Connection to this news: The Mahad Satyagraha centenary is inseparable from Ambedkar's broader biography — understanding the event requires understanding the man who organised it, the movement he built from it, and the Constitution he went on to draft.
Key Facts & Data
- March 20, 1927: Mahad Satyagraha — Ambedkar leads Dalits to drink from Chavdar Tank, Mahad.
- December 25, 1927: Manusmriti publicly burned at the second Mahad conference.
- 1937: Bombay High Court legally ruled that Dalits have the right to use water from the Chavdar Tank — the legal vindication Ambedkar sought, arrived 10 years later.
- Dandi March: March 12 to April 5, 1930 — three years after Mahad.
- Chavdar Tank is located in what is now Raigad district, Maharashtra.

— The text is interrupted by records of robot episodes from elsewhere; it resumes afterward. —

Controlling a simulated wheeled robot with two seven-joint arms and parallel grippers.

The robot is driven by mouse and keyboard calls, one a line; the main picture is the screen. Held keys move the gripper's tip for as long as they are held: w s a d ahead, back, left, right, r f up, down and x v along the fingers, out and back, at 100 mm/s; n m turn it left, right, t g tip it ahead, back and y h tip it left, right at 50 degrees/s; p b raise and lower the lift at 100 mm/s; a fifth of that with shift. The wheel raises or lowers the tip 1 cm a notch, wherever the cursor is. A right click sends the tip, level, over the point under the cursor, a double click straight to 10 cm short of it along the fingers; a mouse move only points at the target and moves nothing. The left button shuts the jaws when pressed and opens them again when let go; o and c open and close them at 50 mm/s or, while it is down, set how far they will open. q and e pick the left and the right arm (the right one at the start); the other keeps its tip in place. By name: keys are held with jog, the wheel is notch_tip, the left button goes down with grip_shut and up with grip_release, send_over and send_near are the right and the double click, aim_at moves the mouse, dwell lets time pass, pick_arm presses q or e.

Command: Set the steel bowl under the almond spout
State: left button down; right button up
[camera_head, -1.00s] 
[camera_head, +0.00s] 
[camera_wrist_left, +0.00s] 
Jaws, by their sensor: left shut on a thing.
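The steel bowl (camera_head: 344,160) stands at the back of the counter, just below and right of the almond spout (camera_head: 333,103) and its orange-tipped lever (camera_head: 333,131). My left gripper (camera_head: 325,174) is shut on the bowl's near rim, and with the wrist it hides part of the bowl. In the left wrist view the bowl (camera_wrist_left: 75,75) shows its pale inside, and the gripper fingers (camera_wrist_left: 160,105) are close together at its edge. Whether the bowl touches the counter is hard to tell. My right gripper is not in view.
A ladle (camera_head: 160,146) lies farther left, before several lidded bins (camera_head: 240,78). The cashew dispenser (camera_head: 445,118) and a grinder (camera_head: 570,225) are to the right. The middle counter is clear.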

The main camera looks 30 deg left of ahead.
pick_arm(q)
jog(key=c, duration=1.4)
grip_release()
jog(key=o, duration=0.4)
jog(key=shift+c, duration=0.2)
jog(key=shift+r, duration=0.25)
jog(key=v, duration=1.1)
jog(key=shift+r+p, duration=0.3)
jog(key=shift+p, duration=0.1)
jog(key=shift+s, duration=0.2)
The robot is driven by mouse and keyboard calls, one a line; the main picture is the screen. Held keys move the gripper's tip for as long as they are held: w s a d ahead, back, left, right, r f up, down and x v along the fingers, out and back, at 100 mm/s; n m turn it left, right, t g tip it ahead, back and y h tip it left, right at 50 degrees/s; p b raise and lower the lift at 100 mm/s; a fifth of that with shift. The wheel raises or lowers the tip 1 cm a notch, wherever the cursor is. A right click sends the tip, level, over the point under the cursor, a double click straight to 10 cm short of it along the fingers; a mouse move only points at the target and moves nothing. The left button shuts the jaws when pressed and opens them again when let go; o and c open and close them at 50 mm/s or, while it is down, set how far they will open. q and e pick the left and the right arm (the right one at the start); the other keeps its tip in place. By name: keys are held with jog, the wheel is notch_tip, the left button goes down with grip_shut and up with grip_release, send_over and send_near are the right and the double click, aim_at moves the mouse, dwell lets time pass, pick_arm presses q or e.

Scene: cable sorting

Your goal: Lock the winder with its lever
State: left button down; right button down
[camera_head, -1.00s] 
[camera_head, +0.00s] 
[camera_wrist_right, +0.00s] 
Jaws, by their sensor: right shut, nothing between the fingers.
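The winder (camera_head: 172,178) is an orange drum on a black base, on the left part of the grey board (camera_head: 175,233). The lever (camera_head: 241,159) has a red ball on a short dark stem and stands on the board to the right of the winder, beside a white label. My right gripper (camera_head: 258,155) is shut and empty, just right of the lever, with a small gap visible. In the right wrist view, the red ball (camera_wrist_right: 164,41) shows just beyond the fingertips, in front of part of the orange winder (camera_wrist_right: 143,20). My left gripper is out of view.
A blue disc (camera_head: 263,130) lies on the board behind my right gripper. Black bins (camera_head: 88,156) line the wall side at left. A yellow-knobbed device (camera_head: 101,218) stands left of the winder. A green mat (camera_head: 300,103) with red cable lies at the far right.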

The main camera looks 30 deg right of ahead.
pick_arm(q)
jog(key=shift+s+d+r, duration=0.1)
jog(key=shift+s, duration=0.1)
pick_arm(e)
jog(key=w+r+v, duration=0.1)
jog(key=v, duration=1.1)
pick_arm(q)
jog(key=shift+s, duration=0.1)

- Article 17 (abolition of untouchability) has no parallel in most other constitutions — it is one of the distinctive features of India's rights framework.
- The Protection of Civil Rights Act, 1955 (originally Untouchability Offences Act) and SC/ST (Prevention of Atrocities) Act, 1989, together give legislative force to Article 17.
- March 20 is observed as Social Empowerment Day in India.